■ **RECORDS SUPPLIED**
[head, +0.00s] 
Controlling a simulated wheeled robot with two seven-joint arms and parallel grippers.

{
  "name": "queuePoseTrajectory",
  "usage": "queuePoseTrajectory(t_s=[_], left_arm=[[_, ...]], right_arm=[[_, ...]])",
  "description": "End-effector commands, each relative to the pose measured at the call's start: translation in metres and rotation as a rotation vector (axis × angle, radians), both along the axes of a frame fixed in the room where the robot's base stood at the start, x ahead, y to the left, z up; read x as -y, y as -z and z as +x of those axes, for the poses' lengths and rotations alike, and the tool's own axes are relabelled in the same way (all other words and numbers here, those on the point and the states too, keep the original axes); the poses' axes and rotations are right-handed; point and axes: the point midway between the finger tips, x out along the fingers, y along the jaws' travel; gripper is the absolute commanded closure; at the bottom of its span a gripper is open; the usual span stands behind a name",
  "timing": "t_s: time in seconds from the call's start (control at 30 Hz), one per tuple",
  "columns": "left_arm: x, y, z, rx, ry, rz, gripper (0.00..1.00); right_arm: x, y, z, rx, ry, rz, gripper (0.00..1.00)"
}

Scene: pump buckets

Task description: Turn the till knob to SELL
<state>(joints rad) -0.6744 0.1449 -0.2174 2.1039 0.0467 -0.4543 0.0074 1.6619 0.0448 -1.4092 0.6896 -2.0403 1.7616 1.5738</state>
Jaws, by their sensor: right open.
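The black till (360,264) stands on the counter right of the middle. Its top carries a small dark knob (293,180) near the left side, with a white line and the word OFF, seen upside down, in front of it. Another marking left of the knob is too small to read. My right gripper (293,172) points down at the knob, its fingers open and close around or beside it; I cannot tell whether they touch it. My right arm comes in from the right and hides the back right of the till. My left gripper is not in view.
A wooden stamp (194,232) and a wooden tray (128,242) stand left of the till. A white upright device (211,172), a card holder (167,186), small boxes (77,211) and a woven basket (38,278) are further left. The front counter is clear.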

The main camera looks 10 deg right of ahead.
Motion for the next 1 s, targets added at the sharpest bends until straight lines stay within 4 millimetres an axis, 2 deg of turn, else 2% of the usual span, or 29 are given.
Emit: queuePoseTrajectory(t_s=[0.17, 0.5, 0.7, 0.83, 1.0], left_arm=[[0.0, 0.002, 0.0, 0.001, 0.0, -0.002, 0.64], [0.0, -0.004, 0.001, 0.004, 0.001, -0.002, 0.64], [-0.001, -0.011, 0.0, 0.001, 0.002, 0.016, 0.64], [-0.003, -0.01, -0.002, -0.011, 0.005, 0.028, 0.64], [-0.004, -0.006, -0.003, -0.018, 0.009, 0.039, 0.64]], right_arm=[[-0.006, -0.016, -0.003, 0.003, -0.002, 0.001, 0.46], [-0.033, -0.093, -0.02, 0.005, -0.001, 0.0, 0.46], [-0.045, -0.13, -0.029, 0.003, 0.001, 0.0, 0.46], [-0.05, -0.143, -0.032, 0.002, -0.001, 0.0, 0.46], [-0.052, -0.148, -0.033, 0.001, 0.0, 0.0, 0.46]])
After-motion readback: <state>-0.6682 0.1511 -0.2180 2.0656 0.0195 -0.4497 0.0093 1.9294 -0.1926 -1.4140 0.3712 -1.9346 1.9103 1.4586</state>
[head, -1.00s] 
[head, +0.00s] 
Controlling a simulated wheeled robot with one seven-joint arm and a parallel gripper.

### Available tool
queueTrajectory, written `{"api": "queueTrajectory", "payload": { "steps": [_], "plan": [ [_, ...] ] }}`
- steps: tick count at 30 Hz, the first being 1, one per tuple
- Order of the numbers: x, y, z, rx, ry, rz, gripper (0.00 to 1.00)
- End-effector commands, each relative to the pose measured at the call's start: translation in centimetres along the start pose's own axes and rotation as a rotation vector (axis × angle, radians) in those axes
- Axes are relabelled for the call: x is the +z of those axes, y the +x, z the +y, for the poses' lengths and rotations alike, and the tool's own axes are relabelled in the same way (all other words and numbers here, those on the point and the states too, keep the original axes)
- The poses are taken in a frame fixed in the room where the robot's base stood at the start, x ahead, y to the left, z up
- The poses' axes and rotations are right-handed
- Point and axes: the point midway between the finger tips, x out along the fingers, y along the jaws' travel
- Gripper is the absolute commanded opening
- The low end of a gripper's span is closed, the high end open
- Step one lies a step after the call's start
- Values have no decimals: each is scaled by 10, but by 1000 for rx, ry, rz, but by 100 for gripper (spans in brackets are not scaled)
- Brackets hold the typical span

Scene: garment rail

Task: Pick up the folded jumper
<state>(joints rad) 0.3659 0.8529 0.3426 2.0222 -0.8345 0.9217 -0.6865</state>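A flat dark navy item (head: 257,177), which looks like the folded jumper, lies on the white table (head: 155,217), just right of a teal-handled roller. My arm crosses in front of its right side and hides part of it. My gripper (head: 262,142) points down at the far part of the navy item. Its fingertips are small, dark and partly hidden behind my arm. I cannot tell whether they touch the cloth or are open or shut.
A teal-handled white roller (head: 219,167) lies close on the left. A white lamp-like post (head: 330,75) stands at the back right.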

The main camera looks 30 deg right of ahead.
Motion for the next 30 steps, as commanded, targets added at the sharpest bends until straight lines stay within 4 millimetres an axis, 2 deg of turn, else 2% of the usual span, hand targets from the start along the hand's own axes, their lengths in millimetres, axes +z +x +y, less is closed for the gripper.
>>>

■ **SHORT TASK**
Transcribe the whole listing exactly.

■ **OUTPUT BELOW**
[head, +0.00s] 
Controlling a simulated wheeled robot with two seven-joint arms and parallel grippers.

{
  "name": "queuePoseTrajectory",
  "usage": "queuePoseTrajectory(t_s=[_], left_arm=[[_, ...]], right_arm=[[_, ...]])",
  "description": "End-effector commands, each relative to the pose measured at the call's start: translation in metres and rotation as a rotation vector (axis × angle, radians), both along the axes of a frame fixed in the room where the robot's base stood at the start, x ahead, y to the left, z up; read x as -y, y as -z and z as +x of those axes, for the poses' lengths and rotations alike, and the tool's own axes are relabelled in the same way (all other words and numbers here, those on the point and the states too, keep the original axes); the poses' axes and rotations are right-handed; point and axes: the point midway between the finger tips, x out along the fingers, y along the jaws' travel; gripper is the absolute commanded closure; at the bottom of its span a gripper is open; the usual span stands behind a name",
  "timing": "t_s: time in seconds from the call's start (control at 30 Hz), one per tuple",
  "columns": "left_arm: x, y, z, rx, ry, rz, gripper (0.00..1.00); right_arm: x, y, z, rx, ry, rz, gripper (0.00..1.00)"
}

Scene: pump buckets

Task description: Turn the till knob to SELL
<state>(joints rad) -0.6744 0.1449 -0.2174 2.1039 0.0467 -0.4543 0.0074 1.6619 0.0448 -1.4092 0.6896 -2.0403 1.7616 1.5738</state>
Jaws, by their sensor: right open.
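The black till (360,264) stands on the counter right of the middle. Its top carries a small dark knob (293,180) near the left side, with a white line and the word OFF, seen upside down, in front of it. Another marking left of the knob is too small to read. My right gripper (293,172) points down at the knob, its fingers open and close around or beside it; I cannot tell whether they touch it. My right arm comes in from the right and hides the back right of the till. My left gripper is not in view.
A wooden stamp (194,232) and a wooden tray (128,242) stand left of the till. A white upright device (211,172), a card holder (167,186), small boxes (77,211) and a woven basket (38,278) are further left. The front counter is clear.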

The main camera looks 10 deg right of ahead.
Motion for the next 1 s, targets added at the sharpest bends until straight lines stay within 4 millimetres an axis, 2 deg of turn, else 2% of the usual span, or 29 are given.
Emit: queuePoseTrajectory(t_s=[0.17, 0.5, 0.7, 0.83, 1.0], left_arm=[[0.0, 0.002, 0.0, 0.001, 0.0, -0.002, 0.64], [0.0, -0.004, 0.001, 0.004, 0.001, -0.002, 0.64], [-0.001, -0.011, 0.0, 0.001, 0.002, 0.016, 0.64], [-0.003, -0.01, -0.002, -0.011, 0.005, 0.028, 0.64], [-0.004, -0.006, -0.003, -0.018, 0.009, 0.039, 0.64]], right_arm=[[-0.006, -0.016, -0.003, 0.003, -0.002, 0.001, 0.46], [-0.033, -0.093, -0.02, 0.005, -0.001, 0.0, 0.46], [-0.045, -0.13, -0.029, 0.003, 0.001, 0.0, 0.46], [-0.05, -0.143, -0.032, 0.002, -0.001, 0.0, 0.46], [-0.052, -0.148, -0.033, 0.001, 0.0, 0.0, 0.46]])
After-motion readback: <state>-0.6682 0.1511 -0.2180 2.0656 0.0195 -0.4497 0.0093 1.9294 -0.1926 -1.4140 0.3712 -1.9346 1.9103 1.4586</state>
[head, -1.00s] 
[head, +0.00s] 
Controlling a simulated wheeled robot with one seven-joint arm and a parallel gripper.

### Available tool
queueTrajectory, written `{"api": "queueTrajectory", "payload": { "steps": [_], "plan": [ [_, ...] ] }}`
- steps: tick count at 30 Hz, the first being 1, one per tuple
- Order of the numbers: x, y, z, rx, ry, rz, gripper (0.00 to 1.00)
- End-effector commands, each relative to the pose measured at the call's start: translation in centimetres along the start pose's own axes and rotation as a rotation vector (axis × angle, radians) in those axes
- Axes are relabelled for the call: x is the +z of those axes, y the +x, z the +y, for the poses' lengths and rotations alike, and the tool's own axes are relabelled in the same way (all other words and numbers here, those on the point and the states too, keep the original axes)
- The poses are taken in a frame fixed in the room where the robot's base stood at the start, x ahead, y to the left, z up
- The poses' axes and rotations are right-handed
- Point and axes: the point midway between the finger tips, x out along the fingers, y along the jaws' travel
- Gripper is the absolute commanded opening
- The low end of a gripper's span is closed, the high end open
- Step one lies a step after the call's start
- Values have no decimals: each is scaled by 10, but by 1000 for rx, ry, rz, but by 100 for gripper (spans in brackets are not scaled)
- Brackets hold the typical span

Scene: garment rail

Task: Pick up the folded jumper
<state>(joints rad) 0.3659 0.8529 0.3426 2.0222 -0.8345 0.9217 -0.6865</state>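A flat dark navy item (head: 257,177), which looks like the folded jumper, lies on the white table (head: 155,217), just right of a teal-handled roller. My arm crosses in front of its right side and hides part of it. My gripper (head: 262,142) points down at the far part of the navy item. Its fingertips are small, dark and partly hidden behind my arm. I cannot tell whether they touch the cloth or are open or shut.
A teal-handled white roller (head: 219,167) lies close on the left. A white lamp-like post (head: 330,75) stands at the back right.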

The main camera looks 30 deg right of ahead.
Motion for the next 30 steps, as commanded, targets added at the sharpest bends until straight lines stay within 4 millimetres an axis, 2 deg of turn, else 2% of the usual span, hand targets from the start along the hand's own axes, their lengths in millimetres, axes +z +x +y, less is closed for the gripper.
>>>

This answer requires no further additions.